▶ WHAT IS NEEDED
Copy out each line exactly; pictures stay out of the copy.

=======

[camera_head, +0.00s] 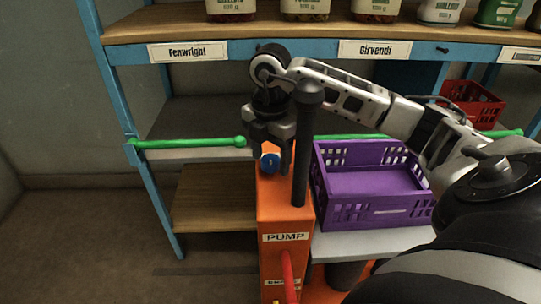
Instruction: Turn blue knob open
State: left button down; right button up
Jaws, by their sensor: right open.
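The blue knob (269,161) sits on the upper part of an orange pump housing (273,211) labelled "PUMP". A small light mark shows on the knob's face. My right gripper (269,152) comes in from the right and hangs over the housing, with its fingers pointing down around the knob. The gripper is open; I cannot tell whether a finger touches the knob. Part of the knob's upper edge is hidden by the gripper. My left gripper is not in view.
A black post (304,145) stands close to the gripper's right. A purple crate (372,213) stands right of the housing. A green rod (190,143) runs across the shelf front. A red lever (288,275) is low on the housing. Jars line the upper shelf (290,27).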

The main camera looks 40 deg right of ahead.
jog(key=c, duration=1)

=======

▶ EXPECTED ANSWER
[camera_head, +0.00s] 
Instruction: Turn blue knob open
State: left button down; right button up
Jaws, by their sensor: right open.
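The blue knob (269,161) sits on the upper part of an orange pump housing (273,211) labelled "PUMP". A small light mark shows on the knob's face. My right gripper (269,152) comes in from the right and hangs over the housing, with its fingers pointing down around the knob. The gripper is open; I cannot tell whether a finger touches the knob. Part of the knob's upper edge is hidden by the gripper. My left gripper is not in view.
A black post (304,145) stands close to the gripper's right. A purple crate (372,213) stands right of the housing. A green rod (190,143) runs across the shelf front. A red lever (288,275) is low on the housing. Jars line the upper shelf (290,27).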

The main camera looks 40 deg right of ahead.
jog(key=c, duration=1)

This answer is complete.